No imaginário nacional, o nordestino é um ser de baixa inteligência, com muita sensualidade, um ser emotivo e sentimental, um ser destinado a fazer as tarefas que empenham mais o corpo que a inteligência. Como os nordestinos, além de mestiços, são vistos como pobres, como iletrados, como ignorantes (inclusive na hora de votar – mantra dos bolsonaristas, que se devem considerar muito inteligentes), seriam incapazes de produzir algo no campo do pensamento, da filosofia, do conhecimento, devendo ser meros receptores e reprodutores do que se produz no centro-sul e em suas universidades.

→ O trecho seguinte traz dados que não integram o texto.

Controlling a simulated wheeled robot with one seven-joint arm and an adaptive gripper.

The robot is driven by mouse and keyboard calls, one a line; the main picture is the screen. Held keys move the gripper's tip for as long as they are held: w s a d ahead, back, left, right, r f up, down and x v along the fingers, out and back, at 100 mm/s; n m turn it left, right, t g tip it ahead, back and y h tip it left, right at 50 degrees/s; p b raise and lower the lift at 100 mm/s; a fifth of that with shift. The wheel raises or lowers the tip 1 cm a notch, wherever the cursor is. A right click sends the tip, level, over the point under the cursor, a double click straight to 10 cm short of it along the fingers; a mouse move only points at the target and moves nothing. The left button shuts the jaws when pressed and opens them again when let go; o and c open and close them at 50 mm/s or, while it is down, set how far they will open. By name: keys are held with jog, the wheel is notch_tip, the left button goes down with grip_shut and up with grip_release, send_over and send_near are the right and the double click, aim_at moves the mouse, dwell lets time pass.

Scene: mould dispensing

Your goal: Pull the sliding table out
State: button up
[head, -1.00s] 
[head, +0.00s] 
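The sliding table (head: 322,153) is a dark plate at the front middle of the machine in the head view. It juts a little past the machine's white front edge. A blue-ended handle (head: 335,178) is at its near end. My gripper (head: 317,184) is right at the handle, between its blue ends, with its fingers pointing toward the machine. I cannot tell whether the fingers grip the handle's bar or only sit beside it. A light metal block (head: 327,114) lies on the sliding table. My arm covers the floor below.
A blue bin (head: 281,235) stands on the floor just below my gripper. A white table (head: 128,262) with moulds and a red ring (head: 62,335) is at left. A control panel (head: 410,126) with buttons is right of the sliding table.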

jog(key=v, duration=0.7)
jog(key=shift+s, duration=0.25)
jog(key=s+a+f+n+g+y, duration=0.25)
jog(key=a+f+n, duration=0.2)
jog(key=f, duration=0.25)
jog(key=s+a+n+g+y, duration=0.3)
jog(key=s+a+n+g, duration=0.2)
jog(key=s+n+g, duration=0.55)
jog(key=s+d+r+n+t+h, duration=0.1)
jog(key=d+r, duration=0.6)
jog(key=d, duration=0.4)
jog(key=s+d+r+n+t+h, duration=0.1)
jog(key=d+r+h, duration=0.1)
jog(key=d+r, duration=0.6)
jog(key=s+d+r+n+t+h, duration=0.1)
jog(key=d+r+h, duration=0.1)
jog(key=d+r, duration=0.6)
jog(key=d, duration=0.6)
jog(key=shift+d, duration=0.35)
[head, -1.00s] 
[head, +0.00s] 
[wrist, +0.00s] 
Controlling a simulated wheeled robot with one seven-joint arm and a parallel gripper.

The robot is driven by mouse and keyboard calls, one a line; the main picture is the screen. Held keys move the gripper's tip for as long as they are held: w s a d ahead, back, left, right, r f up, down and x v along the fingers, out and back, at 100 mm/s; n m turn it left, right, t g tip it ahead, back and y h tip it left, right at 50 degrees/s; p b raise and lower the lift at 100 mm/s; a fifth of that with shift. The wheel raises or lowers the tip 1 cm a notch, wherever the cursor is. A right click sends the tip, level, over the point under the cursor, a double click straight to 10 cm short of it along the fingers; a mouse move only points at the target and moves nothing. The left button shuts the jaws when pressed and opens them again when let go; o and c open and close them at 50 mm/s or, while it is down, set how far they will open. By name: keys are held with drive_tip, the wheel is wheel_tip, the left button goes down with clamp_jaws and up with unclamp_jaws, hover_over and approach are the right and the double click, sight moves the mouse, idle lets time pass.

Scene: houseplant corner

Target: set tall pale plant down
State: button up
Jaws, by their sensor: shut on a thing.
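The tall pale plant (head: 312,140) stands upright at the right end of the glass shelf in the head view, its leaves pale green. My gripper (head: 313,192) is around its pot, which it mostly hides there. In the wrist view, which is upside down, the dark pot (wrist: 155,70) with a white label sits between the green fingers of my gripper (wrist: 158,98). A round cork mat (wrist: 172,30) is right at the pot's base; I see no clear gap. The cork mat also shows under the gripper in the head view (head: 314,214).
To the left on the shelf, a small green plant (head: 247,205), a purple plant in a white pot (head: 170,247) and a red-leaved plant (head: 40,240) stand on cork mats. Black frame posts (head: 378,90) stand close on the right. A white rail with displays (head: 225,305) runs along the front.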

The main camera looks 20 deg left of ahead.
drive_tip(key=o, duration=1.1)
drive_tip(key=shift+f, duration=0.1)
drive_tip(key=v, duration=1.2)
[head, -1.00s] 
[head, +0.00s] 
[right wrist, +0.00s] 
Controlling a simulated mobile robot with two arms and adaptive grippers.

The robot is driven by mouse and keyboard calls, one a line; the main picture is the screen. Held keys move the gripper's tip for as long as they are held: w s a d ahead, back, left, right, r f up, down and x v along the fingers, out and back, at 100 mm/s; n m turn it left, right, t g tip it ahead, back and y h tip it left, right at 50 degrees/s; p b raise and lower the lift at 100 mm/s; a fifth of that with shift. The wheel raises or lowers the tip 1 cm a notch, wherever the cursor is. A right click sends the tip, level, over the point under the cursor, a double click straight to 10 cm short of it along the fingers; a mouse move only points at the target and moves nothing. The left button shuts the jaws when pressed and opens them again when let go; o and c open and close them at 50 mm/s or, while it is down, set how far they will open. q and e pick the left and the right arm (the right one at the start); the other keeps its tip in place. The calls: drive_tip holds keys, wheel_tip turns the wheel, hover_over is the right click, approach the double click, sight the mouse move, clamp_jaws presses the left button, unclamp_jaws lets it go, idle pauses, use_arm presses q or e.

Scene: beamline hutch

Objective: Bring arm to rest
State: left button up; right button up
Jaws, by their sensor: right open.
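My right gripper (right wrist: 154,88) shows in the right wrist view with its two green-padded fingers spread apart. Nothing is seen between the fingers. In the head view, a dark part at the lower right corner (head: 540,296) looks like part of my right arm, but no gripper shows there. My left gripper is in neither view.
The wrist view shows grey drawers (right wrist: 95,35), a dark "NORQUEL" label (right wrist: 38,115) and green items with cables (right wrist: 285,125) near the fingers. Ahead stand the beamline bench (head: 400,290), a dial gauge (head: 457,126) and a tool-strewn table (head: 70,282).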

Muitos devem considerar uma aberração a expansão do ensino superior na região, ainda mais a sua interiorização. O sertanejo seria capaz de filosofia, de pensamento lógico e conceitual? A ignorância é completa à medida que não há nenhum ser humano, por mais iletrado e modesto que possa ser, que não faça uso de conceitos, que não seja capaz de pensamento. O ser humano só goza dessa condição por se socializar, por apreender uma dada cultura, um dado universo simbólico, que necessariamente passa pela introjeção e vivência de conceitos.

Não há conceitos apenas na filosofia, vista como sendo um saber pretensamente ocidental, europeu, com origem na Grécia antiga. Os gregos podem ter criado o conceito de filosofia, mas eles não foram os primeiros, nem os únicos a criarem doutrinas filosóficas, a adotarem um conjunto de conceitos que servem como preceitos de vida, como formas de ver, dizer e significar as coisas do mundo. Os indianos deram origem ao budismo, os chineses ao confucionismo, os japoneses o xintoísmo, que mais do que religiões são filosofias de vida, modos de existência, estilos de vida, tal como eram as escolas filosóficas gregas. Sendo os nordestinos humanos, sendo providos de linguagem, dispondo de conceitos, eles são tão capazes de pensamento como qualquer outro brasileiro, de qualquer espaço, etnia, gênero ou condição social.

Assim como ocorre com os negros, os nordestinos não precisaram, necessariamente, da universidade e da filosofia, embora devam ter direito a elas, para dar contribuições ao pensamento e ao conhecimento no país. As artes, a literatura, as manifestações culturais e religiosas, a música, sobretudo as de caráter popular, deram e continuam dado inúmeras contribuições para o pensamento no Brasil.

Embora seja necessário, como fez a escola de samba carioca, reivindicando o empretecimento do pensamento no país, que reivindiquemos a nordestinização do pensamento, o que não significa nenhuma abordagem ou reserva regionalista do conhecimento, mas o reconhecimento e visibilização do que de singular e diverso se pensou por essas plagas do país. O que importa não é responder a esse preconceito arrolando uma lista de intelectuais de origem nordestina, que fizeram suas carreiras aqui ou em outros espaços do país, mas propondo o nordestinizar o pensamento como uma outra forma ou lógica no pensar, o que nem sempre foi o caso da contribuição de quem nasceu no Nordeste. Uma outra epistemologia, não colonizada, descolonizada, empetrecida, mestiçada, acaboclada, sertaneja e cosmopolita, uma forma arretada de pensamento.

*Esse texto reflete, exclusivamente, a opinião do autor.